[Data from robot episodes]

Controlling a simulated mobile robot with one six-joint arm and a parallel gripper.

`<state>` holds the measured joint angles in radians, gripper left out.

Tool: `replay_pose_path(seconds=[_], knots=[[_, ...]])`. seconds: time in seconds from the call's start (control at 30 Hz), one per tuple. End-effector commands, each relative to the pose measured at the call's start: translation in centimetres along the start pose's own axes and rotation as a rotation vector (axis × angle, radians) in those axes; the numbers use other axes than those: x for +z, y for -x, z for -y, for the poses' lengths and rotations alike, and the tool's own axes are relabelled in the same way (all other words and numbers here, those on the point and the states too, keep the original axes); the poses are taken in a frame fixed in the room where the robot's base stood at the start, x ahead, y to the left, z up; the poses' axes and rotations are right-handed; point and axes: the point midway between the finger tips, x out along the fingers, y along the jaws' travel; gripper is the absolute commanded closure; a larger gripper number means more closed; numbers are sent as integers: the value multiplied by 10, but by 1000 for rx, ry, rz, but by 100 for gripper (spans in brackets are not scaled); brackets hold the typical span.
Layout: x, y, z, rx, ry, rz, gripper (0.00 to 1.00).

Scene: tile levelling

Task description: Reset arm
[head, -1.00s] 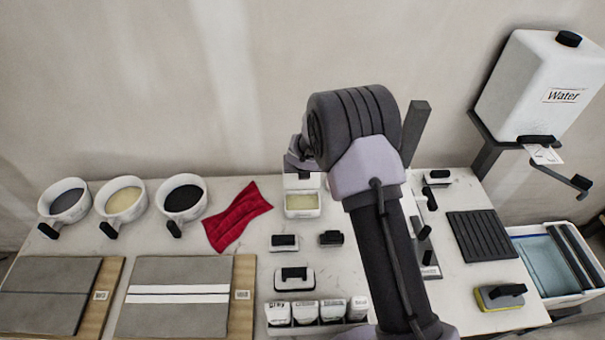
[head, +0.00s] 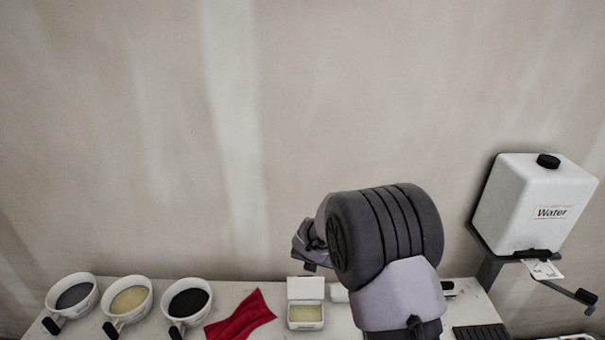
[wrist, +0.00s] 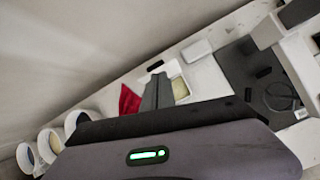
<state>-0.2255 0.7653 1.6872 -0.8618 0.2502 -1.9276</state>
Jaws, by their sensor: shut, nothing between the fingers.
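My gripper shows in the wrist view, where its grey fingers (wrist: 156,93) are together and hold nothing. They stand out over the worktop, with the red cloth (wrist: 129,100) just left of them in that picture. In the head view my arm rises at the right of centre and bends over to the left. The fingers cannot be made out there.
On the white worktop (head: 273,325) stand bowls with grey (head: 72,302), cream (head: 127,306) and black (head: 188,303) contents. A red cloth (head: 240,318) and an open white box (head: 305,315) lie nearby. The water tank (head: 535,207) stands at right. The wall is behind.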

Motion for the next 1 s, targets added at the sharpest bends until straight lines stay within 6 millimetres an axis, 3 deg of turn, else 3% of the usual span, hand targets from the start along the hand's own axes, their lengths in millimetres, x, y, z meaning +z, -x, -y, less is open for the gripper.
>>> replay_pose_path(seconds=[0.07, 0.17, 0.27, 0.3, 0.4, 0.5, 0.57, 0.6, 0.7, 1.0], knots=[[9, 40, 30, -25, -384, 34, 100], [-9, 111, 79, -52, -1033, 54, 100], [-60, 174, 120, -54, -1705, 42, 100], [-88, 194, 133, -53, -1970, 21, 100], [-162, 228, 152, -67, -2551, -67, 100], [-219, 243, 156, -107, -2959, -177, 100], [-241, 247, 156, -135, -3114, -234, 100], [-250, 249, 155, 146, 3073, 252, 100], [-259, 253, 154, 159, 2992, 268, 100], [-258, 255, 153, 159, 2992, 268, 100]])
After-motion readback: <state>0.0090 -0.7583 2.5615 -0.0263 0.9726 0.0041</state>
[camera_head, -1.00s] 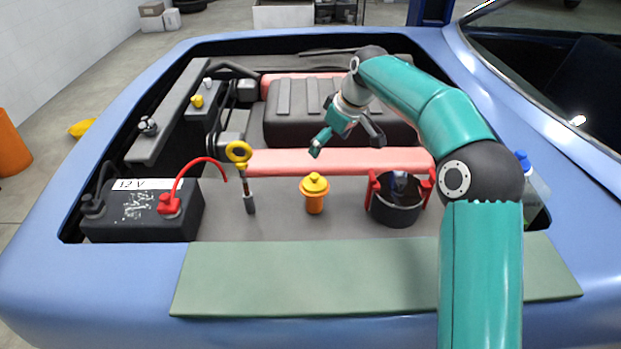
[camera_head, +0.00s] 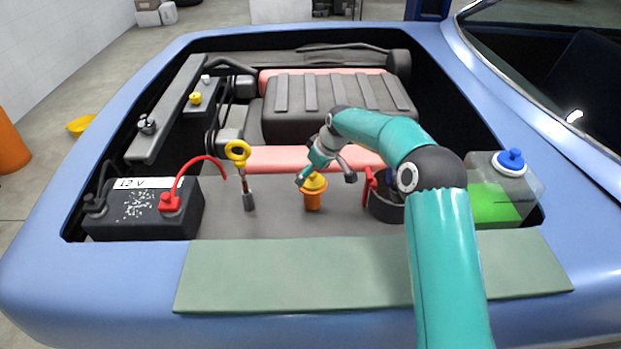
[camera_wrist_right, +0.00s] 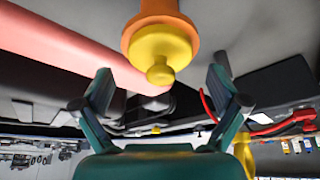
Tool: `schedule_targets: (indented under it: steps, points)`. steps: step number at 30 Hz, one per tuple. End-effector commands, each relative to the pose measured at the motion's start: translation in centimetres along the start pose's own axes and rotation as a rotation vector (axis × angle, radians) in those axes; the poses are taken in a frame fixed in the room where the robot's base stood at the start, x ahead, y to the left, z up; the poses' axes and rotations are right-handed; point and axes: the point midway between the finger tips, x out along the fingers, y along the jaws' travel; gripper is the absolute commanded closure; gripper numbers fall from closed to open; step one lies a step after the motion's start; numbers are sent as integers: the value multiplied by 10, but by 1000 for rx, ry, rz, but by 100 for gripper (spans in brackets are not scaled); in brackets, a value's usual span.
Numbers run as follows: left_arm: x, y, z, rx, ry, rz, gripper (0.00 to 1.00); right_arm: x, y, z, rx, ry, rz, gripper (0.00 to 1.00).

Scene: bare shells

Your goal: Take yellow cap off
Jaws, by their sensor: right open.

◆ **Exercise details**:
Only the lines between the one with "[wrist, +0.00s]" and the one with "<state>-0.2255 0.7653 1.6872", those two included, get copied from the material above. Keep it exact and free of pictures.

◆ **Answer in full**:
[wrist, +0.00s] 
<state>-0.2255 0.7653 1.6872 -0.8618 0.2502 -1.9276</state>

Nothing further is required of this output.